» **Exercise description**: Find each line that has the string "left" and give the total, with nothing else.

» **Dataset section**:

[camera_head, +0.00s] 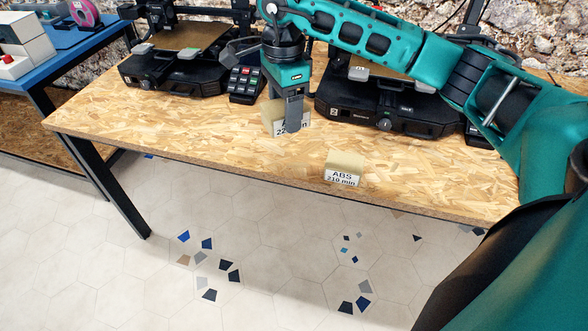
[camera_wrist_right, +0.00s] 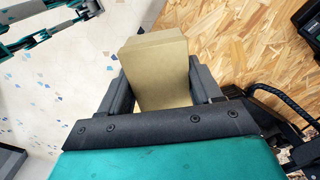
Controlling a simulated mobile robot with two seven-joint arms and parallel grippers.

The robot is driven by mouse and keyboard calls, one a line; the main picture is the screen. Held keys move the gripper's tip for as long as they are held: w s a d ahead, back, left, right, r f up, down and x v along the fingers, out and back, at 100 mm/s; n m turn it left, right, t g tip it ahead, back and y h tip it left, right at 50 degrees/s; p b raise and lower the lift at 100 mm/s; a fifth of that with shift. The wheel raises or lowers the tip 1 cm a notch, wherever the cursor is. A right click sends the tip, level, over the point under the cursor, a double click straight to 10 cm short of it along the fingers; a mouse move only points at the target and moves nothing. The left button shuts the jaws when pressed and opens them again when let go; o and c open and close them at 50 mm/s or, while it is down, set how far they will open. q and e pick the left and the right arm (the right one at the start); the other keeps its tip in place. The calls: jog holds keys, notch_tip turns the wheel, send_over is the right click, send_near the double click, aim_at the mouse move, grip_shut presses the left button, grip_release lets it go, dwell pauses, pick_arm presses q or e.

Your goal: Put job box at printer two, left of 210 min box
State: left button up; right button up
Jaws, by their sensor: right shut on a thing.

» **Completed exercise**: 3